Plusieurs chefs d’État ouest-africains se rendent jeudi à Bamako pour trouver une issue à la grave crise sociopolitique qui oppose le président Ibrahim Boubacar Keïta et ses opposants. Ces derniers réclament son départ immédiat.

 

C’est un quatuor de chefs d’État ouest-africains qui se prépare à fouler jeudi 23 juillet le sol malien. Objectif : tenter de trouver une issue à la crise sociopolitique que traverse le Mali, après plusieurs semaines de contestation du pouvoir du président Ibrahim Boubacar Keïta. L’information a été donnée plus tôt ce lundi par le magazine Jeune Afrique, avant d’être confirmée par un responsable de la présidence malienne qui s’est confié à l’Agence France-Presse sous le couvert de l’anonymat. Parmi les présidents qui devraient faire le déplacement figurent Mahamadou Issoufou du Niger, Alassane Ouattara de la Côte d’Ivoire, Macky Sall du Sénégal et Nana Akufo-Addo du Ghana. Reste une inconnue : la durée de la mission n’a pas été précisée.

Un répit pour la Tabaski

Que s’est-il passé depuis ce week-end et la fin de la mission de la Communauté des États de l’Afrique de l’Ouest (Cedeao) ? Lundi, alors que quelques barricades érigées dans les faubourgs de Bamako par des opposants au président Keïta, alias « IBK », ont été rapidement démantelées par les forces de l’ordre, les pourparlers diplomatiques se sont poursuivis en coulisse.
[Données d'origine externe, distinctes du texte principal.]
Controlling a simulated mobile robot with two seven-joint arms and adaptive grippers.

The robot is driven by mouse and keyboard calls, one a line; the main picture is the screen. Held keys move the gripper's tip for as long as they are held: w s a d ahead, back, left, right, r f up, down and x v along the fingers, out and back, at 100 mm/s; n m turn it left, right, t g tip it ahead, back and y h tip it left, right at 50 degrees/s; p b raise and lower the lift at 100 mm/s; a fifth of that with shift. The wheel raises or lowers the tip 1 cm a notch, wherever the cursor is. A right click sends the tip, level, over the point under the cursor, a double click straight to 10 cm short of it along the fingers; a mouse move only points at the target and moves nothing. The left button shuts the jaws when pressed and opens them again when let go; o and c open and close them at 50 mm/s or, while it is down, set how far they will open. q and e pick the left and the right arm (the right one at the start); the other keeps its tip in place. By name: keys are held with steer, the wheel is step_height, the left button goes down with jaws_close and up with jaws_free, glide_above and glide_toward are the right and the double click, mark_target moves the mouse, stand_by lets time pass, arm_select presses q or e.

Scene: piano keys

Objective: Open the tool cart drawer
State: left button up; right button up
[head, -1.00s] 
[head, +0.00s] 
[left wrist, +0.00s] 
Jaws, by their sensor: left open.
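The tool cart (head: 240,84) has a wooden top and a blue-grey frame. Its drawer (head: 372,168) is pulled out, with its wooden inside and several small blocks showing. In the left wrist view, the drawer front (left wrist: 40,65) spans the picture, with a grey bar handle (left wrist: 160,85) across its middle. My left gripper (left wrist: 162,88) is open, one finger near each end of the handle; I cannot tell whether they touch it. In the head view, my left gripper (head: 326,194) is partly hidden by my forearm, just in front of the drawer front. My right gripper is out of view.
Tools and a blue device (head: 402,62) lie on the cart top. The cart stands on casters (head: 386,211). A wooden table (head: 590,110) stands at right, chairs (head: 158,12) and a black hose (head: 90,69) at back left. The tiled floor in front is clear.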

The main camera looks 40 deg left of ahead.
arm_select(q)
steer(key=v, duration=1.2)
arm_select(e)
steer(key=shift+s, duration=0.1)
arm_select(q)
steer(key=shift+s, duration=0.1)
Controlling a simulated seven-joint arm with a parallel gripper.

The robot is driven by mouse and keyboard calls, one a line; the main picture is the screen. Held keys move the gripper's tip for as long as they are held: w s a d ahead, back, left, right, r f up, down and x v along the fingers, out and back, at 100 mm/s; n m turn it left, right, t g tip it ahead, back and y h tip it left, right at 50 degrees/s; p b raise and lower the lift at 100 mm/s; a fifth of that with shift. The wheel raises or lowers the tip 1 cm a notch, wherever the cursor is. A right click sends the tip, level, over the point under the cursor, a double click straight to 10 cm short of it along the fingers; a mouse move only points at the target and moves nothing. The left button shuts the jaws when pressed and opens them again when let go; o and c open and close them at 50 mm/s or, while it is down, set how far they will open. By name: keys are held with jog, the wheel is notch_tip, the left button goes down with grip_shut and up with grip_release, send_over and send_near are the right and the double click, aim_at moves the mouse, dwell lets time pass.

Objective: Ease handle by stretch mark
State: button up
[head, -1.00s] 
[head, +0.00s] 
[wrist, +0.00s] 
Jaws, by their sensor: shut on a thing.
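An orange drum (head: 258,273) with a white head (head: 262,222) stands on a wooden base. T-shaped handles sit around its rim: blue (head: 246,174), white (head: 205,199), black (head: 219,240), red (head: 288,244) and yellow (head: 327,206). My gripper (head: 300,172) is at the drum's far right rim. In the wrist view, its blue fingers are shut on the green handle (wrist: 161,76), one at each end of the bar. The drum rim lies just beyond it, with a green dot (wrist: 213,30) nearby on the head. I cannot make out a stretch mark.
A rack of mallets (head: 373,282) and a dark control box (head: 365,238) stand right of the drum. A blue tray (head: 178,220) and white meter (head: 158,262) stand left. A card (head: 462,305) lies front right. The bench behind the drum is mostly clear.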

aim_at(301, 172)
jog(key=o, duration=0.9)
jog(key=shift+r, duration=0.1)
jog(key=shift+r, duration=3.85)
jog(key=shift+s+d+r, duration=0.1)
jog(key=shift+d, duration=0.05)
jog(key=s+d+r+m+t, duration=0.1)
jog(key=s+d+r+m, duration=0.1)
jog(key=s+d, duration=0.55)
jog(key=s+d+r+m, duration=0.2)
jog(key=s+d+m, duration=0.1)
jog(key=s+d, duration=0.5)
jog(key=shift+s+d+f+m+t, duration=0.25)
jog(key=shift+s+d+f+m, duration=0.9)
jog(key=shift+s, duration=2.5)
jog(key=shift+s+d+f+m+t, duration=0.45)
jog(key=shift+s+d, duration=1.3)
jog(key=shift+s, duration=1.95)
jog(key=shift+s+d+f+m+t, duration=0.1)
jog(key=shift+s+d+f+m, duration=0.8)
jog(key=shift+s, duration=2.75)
L’imam Mahmoud Dicko, autorité religieuse muée en garant politique et spirituel de la contestation, a reçu en fin d’après-midi les ambassadeurs au Mali de la France, des États-Unis et de l’Union européenne, informe l’AFP de sources diplomatiques. Âgé de 66 ans, cet ancien allié du chef de l’État a déclaré aux diplomates que les portes du dialogue n’étaient pas fermées mais que la gouvernance au Mali devait radicalement changer, selon des participants à la rencontre interrogés par l’Agence de presse française.

Mais, à moins de deux semaines de la fête de la Tabaski, désormais dans tous les esprits, et en attendant la venue des chefs d’État africains, les opposants veulent faire un geste et montrer qu’ils se préoccupent des problèmes des populations. Le comité stratégique du mouvement du 5 Juin a « décidé d’observer une trêve au sujet de la désobéissance civile. C’est pour permettre aux Maliens de bien préparer et de célébrer la Tabaski », nom donné en Afrique de l’Ouest à la fête du Sacrifice, qui sera observée à la fin du mois de juillet, a déclaré à l’AFP Nouhoun Sarr, l’un des dirigeants du mouvement de contestation. « Pendant cette période, il n’y aura plus de manifestations. Et, comme vous le savez aussi, nous nous apprêtons à recevoir les chefs d’État », a-t-il ajouté.

Issa Kaou Djim, le coordinateur de la plateforme (CMAS) de soutien à l’imam Mahmoud Dicko, s’est « félicité » auprès de l’AFP de l’annonce de la trêve, la qualifiant de « décision très responsable et sage ». Ce signe d’apaisement ne signifie toutefois pas un adoucissement des revendications du mouvement du 5 Juin. Dans un communiqué signé lundi soir par Choguel Maïga, l’un de ses principaux dirigeants, le M5-RFP réitère sa principale exigence : la « démission » du président Ibrahim Boubacar Keïta et de son régime.

Relancer le dialogue

La venue à Bamako en fin de semaine des quatre chefs d’État marque la montée en puissance de la médiation menée depuis des semaines par la Cedeao, dont la présidence tournante est actuellement assurée par le président nigérien Mahamadou Issoufou.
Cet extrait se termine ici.